Find how many lines of the listing below include the word "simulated", then report the number by itself.
-------- Material to process --------
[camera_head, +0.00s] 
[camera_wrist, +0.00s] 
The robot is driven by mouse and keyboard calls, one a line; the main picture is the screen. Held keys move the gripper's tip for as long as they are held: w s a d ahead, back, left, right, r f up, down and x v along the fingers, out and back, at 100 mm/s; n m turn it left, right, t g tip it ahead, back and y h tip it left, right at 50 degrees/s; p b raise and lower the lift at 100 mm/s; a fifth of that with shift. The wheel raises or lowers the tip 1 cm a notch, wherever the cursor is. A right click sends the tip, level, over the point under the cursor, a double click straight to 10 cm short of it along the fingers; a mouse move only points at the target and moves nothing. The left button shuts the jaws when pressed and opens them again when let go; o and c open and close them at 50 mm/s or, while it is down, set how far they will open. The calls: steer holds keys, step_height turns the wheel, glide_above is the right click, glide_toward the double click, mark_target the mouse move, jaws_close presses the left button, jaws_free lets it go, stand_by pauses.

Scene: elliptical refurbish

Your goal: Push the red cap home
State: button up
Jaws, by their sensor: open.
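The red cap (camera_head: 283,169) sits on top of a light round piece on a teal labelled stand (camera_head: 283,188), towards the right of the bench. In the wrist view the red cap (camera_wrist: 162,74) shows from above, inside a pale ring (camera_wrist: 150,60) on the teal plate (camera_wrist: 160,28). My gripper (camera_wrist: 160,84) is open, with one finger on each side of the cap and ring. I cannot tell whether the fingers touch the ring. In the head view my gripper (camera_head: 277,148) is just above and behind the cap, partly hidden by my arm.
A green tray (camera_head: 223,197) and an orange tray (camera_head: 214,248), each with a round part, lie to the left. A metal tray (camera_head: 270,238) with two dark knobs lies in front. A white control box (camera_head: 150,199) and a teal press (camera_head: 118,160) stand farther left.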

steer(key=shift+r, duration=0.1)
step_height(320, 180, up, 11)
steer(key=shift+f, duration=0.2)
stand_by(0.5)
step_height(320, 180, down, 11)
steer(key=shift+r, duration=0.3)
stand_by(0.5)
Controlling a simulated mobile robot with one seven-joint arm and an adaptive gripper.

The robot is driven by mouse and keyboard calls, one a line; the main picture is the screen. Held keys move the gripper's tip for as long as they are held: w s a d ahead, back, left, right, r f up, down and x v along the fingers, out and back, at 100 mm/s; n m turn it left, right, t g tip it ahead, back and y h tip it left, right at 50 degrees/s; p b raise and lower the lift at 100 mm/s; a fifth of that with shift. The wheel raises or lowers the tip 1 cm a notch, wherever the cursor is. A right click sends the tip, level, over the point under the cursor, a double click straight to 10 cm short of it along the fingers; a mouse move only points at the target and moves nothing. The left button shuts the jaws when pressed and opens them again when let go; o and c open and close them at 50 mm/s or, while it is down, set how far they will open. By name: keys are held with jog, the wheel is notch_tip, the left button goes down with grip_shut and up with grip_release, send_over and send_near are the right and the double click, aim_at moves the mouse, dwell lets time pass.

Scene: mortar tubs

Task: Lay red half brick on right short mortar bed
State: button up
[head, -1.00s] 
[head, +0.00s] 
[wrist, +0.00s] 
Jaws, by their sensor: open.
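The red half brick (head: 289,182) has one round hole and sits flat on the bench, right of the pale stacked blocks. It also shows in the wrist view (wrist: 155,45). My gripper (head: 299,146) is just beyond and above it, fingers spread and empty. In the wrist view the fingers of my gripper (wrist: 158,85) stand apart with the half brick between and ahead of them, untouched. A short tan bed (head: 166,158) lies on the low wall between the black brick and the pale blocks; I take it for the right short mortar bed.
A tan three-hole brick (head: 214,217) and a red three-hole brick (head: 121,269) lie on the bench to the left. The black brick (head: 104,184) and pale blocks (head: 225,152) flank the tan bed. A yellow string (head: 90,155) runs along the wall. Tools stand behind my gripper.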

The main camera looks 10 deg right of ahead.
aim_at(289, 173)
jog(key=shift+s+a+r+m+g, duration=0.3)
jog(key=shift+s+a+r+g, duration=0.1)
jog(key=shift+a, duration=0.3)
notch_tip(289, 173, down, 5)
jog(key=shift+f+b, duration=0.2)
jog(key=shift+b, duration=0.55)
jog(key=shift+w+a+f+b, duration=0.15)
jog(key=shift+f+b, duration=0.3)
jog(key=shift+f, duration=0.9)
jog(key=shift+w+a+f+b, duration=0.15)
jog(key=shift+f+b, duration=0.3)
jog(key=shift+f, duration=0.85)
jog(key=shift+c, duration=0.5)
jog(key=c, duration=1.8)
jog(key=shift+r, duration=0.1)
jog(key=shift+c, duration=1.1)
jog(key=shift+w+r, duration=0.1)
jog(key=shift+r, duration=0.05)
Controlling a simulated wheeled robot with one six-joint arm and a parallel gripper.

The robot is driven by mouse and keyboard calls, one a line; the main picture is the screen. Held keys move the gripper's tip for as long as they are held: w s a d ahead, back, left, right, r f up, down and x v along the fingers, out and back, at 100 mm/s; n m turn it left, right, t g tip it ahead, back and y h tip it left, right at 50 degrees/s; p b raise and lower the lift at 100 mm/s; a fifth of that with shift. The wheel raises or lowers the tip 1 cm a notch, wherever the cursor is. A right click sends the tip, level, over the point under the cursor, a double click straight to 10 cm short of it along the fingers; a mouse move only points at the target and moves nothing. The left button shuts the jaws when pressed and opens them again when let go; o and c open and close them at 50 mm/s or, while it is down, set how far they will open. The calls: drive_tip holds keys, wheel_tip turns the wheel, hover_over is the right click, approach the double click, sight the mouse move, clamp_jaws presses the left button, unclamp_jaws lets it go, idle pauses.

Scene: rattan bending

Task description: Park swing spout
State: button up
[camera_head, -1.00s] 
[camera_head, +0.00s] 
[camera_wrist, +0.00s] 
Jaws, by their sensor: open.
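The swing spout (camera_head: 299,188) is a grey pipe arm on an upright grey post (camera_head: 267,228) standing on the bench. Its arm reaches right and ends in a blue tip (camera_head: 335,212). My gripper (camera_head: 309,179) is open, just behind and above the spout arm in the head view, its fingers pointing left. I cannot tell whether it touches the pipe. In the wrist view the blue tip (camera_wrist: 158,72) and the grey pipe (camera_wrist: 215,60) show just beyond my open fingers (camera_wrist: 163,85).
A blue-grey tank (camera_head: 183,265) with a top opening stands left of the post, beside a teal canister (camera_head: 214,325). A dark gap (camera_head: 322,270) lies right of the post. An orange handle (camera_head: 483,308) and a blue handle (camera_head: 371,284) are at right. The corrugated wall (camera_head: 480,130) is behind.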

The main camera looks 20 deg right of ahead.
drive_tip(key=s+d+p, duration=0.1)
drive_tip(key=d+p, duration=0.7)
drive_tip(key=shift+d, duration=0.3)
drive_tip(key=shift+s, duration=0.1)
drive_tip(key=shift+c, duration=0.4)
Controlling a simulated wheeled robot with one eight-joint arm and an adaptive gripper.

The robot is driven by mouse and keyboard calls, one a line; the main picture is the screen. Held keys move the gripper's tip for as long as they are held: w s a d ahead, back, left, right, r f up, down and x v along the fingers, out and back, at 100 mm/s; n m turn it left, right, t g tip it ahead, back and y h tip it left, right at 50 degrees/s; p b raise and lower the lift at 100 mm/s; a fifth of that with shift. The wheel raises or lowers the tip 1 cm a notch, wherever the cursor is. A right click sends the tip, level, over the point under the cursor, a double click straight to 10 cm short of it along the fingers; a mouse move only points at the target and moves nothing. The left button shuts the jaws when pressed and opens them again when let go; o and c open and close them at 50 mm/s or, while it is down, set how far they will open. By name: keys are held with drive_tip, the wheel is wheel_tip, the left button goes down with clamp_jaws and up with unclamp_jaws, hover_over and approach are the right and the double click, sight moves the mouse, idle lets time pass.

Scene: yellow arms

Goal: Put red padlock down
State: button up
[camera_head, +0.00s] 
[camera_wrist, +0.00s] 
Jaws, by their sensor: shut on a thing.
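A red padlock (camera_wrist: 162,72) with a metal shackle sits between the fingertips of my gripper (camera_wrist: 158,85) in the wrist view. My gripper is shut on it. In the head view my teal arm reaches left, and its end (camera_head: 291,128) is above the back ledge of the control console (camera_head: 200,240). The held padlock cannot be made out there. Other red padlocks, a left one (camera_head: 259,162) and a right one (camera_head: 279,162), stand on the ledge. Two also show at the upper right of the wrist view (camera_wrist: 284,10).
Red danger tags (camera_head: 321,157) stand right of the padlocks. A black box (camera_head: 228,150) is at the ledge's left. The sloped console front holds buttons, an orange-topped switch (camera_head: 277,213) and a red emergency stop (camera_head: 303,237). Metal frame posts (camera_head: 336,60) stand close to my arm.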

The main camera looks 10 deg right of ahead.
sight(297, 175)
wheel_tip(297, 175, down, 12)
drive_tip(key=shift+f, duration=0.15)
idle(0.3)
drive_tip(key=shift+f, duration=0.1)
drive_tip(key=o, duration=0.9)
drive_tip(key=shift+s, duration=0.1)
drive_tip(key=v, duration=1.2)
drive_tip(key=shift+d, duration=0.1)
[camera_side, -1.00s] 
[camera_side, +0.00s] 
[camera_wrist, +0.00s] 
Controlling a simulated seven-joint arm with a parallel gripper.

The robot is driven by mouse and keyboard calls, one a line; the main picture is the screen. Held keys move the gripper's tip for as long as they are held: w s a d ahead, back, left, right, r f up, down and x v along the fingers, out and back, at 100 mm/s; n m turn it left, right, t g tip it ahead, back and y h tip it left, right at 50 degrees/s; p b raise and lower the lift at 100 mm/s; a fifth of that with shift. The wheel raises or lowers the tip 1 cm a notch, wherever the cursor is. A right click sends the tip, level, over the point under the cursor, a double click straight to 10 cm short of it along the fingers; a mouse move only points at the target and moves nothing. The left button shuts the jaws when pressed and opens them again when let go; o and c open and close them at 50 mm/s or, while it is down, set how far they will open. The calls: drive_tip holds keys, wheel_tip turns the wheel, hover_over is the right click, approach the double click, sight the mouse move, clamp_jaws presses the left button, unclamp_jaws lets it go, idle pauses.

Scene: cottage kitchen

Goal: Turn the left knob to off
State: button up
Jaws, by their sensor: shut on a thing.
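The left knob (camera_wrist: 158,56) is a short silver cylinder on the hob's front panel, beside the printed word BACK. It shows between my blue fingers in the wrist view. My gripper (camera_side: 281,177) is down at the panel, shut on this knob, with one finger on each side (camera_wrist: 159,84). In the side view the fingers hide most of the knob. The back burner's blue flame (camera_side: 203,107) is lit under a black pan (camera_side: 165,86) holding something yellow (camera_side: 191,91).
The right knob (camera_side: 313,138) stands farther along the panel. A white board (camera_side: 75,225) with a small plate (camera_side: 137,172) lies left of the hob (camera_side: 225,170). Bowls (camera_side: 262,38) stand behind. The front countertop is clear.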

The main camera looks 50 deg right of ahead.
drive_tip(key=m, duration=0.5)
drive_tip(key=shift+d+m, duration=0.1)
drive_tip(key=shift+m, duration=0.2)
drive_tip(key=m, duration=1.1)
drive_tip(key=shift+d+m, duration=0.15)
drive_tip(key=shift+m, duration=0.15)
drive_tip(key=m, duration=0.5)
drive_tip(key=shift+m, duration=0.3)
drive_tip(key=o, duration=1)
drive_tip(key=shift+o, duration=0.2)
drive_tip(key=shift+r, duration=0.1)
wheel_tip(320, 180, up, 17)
--------
- [Result of the exercise]
4